### [PROBLEM]
Give back exactly the lines from the start of the listing to the line containing "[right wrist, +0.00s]", inclusive, and nothing beyond them.

--- begin ---

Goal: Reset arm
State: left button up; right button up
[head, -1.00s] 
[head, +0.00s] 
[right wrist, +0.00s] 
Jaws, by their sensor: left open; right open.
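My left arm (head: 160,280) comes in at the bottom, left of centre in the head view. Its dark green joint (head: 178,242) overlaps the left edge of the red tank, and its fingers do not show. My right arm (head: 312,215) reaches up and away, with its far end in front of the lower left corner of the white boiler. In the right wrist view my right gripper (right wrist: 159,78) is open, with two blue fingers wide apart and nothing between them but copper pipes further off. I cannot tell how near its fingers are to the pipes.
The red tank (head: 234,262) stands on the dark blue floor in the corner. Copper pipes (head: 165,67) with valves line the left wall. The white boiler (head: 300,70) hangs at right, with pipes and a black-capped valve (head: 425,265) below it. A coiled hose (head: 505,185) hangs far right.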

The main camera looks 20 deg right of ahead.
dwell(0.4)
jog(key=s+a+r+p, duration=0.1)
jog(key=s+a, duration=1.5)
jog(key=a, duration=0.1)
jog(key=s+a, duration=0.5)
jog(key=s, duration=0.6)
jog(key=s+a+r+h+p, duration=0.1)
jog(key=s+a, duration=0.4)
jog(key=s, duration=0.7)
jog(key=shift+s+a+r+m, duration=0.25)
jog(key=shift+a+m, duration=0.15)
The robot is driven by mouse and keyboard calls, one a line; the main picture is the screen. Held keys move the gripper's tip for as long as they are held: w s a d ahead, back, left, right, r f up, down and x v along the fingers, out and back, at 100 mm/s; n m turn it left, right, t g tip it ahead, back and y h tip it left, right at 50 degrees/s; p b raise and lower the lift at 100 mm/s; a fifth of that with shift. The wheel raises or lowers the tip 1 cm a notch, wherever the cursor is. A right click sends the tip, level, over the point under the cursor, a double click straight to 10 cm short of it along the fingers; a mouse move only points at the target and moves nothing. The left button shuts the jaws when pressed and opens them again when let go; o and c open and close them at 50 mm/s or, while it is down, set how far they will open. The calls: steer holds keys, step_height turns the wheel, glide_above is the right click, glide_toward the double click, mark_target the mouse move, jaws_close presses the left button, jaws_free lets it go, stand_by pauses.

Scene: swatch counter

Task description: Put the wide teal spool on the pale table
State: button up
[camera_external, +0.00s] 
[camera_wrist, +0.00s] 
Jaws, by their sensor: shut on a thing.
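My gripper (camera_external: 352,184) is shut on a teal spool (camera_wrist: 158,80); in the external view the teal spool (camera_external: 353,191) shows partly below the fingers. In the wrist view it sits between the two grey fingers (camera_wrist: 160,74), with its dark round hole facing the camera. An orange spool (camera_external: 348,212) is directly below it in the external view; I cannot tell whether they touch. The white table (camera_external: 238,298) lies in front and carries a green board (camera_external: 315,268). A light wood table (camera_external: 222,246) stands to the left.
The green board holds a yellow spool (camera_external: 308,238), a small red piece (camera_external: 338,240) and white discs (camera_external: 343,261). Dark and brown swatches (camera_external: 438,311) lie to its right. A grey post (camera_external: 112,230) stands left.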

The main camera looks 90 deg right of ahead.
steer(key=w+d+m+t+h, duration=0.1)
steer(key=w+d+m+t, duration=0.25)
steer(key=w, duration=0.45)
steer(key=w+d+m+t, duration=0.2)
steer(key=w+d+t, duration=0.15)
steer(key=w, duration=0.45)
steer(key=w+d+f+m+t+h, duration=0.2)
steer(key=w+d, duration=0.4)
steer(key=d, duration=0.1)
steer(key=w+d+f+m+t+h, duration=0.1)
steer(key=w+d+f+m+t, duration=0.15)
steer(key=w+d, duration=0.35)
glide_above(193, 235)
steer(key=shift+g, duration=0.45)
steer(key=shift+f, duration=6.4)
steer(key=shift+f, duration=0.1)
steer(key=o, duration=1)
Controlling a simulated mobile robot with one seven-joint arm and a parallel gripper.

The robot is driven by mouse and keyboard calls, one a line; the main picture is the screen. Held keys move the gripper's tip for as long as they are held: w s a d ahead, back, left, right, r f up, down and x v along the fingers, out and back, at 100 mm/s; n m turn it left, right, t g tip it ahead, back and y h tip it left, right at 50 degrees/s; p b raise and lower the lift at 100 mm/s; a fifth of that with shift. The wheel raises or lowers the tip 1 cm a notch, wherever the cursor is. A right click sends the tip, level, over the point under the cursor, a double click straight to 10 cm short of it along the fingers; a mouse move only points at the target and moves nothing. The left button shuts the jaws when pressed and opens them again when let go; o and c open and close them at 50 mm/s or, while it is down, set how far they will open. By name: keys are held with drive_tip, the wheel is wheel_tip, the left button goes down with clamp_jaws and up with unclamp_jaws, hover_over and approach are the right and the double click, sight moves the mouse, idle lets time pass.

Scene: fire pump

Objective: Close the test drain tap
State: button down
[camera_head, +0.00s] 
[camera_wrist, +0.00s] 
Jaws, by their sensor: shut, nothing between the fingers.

--- end ---

### [EXERCISE OUTPUT]
Goal: Reset arm
State: left button up; right button up
[head, -1.00s] 
[head, +0.00s] 
[right wrist, +0.00s] 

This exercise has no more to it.